**Required task:** Extract, from the listing that follows, each line containing the word "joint".

**Information supplied:**
>> Begin

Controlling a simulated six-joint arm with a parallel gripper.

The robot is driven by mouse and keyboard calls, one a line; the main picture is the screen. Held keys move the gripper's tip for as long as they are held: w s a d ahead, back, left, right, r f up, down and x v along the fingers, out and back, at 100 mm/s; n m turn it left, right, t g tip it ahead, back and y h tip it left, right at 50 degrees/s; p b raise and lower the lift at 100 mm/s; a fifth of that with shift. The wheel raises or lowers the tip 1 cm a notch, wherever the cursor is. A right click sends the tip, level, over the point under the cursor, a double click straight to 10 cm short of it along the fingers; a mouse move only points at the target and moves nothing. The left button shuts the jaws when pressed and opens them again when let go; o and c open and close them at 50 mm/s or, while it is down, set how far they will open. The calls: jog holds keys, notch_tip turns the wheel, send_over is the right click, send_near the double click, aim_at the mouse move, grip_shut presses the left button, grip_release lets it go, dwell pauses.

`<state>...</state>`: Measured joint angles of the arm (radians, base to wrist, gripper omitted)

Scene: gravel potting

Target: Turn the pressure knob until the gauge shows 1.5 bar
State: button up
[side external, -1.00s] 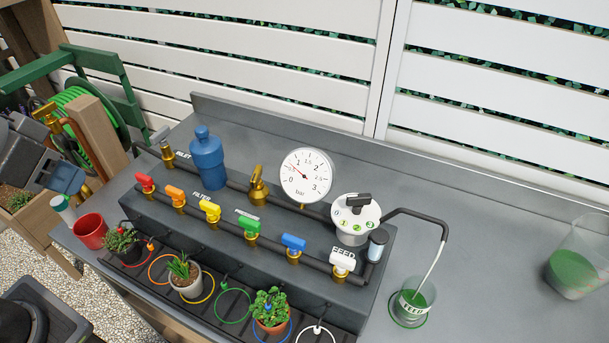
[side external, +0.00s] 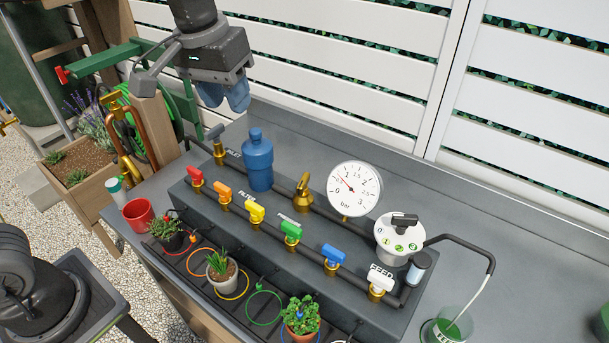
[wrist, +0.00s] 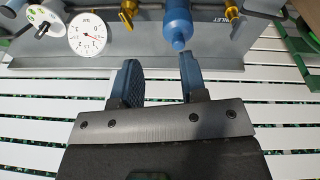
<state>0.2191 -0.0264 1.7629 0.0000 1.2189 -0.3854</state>
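The round white gauge (side external: 354,189) stands behind the manifold; its red needle points up-left, between 0 and 1 bar. It also shows in the wrist view (wrist: 87,33). A brass fitting (side external: 303,191), seemingly the pressure knob, sits on the pipe between the blue filter and the gauge; in the wrist view its brass (wrist: 128,10) is cut by the top edge. My gripper (side external: 224,97) hangs above and behind the left end of the bench, left of the filter and well apart from the brass fitting. Its blue fingers (wrist: 160,62) are spread with nothing between them.
The blue filter bottle (side external: 257,160) stands between my gripper and the brass fitting. A row of coloured valves (side external: 255,212) runs along the front. A white dial with a black handle (side external: 399,240) is right of the gauge. A white slatted fence (side external: 400,70) rises behind.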

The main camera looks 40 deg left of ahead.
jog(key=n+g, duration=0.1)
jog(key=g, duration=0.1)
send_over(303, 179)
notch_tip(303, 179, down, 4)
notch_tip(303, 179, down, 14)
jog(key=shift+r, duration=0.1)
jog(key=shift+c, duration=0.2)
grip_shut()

>> End

**Correct result:**
Controlling a simulated six-joint arm with a parallel gripper.
`<state>...</state>`: Measured joint angles of the arm (radians, base to wrist, gripper omitted)

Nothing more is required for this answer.